▸ **Problem description**:
Tally the lines in the listing below that contain "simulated" and report the tally alone.

_ _ _ _ _

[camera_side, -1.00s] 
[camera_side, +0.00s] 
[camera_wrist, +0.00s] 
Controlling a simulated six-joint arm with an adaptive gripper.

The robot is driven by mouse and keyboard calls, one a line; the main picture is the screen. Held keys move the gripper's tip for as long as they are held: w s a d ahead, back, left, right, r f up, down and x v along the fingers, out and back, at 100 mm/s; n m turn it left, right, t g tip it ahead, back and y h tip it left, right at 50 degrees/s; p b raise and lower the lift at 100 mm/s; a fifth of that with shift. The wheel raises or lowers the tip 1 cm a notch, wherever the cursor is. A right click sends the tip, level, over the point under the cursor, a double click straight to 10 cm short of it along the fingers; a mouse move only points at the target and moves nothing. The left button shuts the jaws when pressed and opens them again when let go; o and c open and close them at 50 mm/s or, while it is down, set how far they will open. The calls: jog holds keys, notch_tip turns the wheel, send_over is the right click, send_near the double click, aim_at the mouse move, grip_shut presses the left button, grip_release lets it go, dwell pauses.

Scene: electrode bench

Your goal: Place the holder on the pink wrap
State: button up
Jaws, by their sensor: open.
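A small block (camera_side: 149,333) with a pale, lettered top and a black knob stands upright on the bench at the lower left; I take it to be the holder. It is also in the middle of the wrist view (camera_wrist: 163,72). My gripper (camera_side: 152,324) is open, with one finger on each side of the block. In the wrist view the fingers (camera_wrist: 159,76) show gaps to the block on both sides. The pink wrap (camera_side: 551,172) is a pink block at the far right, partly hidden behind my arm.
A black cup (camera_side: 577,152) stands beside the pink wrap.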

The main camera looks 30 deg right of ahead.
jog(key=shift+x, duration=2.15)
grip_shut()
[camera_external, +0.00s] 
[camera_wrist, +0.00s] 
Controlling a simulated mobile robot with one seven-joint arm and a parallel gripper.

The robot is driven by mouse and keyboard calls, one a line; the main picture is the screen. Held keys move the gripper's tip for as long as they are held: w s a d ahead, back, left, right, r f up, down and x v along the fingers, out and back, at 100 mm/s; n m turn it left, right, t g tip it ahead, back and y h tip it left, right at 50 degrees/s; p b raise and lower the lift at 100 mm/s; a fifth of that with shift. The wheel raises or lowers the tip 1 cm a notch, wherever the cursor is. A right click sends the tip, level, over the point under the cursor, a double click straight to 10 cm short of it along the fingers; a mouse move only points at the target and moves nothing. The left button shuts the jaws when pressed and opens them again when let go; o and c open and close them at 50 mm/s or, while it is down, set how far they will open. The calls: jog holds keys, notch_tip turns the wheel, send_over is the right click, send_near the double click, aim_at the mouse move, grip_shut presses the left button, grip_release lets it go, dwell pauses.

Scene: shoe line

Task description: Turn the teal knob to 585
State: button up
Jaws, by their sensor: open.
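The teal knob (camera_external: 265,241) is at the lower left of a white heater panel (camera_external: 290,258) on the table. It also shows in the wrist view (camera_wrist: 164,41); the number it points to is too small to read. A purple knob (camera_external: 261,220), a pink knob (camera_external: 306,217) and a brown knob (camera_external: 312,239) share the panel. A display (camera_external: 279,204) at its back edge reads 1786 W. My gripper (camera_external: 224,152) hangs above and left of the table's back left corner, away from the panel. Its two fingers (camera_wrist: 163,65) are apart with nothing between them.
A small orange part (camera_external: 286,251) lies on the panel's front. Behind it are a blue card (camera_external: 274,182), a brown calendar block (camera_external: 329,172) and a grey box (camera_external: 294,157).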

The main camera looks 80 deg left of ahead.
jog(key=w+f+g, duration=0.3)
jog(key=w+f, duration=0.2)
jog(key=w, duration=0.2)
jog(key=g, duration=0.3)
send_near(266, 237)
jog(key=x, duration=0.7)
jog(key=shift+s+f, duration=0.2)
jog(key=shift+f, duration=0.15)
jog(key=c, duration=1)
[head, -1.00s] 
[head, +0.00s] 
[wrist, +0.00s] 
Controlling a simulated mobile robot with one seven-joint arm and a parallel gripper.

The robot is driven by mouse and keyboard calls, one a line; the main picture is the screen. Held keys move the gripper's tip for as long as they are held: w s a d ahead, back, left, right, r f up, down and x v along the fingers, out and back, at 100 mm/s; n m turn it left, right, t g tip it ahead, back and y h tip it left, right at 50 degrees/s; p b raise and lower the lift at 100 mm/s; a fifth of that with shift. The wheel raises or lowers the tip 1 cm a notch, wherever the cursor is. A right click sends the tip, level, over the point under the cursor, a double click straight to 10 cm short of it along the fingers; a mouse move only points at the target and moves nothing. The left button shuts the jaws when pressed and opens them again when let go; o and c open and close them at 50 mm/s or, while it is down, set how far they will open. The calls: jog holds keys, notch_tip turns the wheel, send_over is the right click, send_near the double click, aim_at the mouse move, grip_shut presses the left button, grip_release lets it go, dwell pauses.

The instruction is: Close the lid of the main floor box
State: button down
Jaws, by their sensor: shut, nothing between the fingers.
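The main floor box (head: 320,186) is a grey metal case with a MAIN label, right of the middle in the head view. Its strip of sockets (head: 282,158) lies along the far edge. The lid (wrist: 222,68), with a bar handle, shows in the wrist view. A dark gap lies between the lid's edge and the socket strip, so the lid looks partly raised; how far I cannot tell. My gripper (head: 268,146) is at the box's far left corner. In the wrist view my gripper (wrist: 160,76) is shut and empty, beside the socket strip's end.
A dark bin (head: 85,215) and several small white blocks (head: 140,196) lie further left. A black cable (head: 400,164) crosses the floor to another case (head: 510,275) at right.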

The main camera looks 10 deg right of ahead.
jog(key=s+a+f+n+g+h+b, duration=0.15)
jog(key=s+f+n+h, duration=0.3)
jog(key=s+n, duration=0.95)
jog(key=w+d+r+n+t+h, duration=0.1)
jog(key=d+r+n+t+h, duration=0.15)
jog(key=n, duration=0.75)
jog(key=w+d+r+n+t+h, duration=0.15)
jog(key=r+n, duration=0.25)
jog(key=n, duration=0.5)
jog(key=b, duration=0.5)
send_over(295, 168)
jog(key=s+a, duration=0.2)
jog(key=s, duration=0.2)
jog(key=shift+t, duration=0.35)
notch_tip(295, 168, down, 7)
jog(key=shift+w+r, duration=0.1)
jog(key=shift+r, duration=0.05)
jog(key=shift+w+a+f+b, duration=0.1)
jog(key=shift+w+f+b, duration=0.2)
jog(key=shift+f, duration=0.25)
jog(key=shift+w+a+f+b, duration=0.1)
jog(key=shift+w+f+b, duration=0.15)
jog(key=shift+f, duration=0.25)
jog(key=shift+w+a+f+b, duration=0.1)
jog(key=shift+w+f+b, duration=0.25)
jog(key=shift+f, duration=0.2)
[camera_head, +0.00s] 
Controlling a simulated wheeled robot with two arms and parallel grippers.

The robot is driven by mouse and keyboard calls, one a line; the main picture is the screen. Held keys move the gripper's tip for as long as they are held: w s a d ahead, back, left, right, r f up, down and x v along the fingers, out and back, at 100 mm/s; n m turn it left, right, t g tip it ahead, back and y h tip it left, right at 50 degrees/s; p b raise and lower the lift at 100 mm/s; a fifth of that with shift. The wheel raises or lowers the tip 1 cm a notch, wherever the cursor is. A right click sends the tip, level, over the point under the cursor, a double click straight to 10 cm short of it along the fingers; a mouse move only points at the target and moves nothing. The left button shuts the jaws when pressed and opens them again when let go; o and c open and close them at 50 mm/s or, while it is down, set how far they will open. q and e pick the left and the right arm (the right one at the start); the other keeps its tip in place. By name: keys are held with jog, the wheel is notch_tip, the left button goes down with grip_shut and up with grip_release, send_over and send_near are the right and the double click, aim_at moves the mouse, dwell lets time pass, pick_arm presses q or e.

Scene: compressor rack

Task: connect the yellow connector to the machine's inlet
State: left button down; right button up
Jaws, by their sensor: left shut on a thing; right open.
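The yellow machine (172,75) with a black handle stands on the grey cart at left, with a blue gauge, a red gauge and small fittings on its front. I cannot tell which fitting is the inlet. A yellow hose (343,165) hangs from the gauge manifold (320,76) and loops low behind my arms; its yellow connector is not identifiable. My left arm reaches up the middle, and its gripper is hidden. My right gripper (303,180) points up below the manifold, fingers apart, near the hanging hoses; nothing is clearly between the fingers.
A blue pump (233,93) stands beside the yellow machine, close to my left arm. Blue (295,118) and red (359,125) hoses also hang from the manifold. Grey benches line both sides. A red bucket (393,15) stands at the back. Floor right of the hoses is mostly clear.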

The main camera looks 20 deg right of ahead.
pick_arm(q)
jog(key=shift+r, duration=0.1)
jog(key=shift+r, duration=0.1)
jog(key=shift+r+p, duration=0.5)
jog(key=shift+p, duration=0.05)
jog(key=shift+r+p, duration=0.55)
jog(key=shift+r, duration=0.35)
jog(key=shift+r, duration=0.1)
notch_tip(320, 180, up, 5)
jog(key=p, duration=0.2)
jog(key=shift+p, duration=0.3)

_ _ _ _ _

▸ **Exercise output**:
4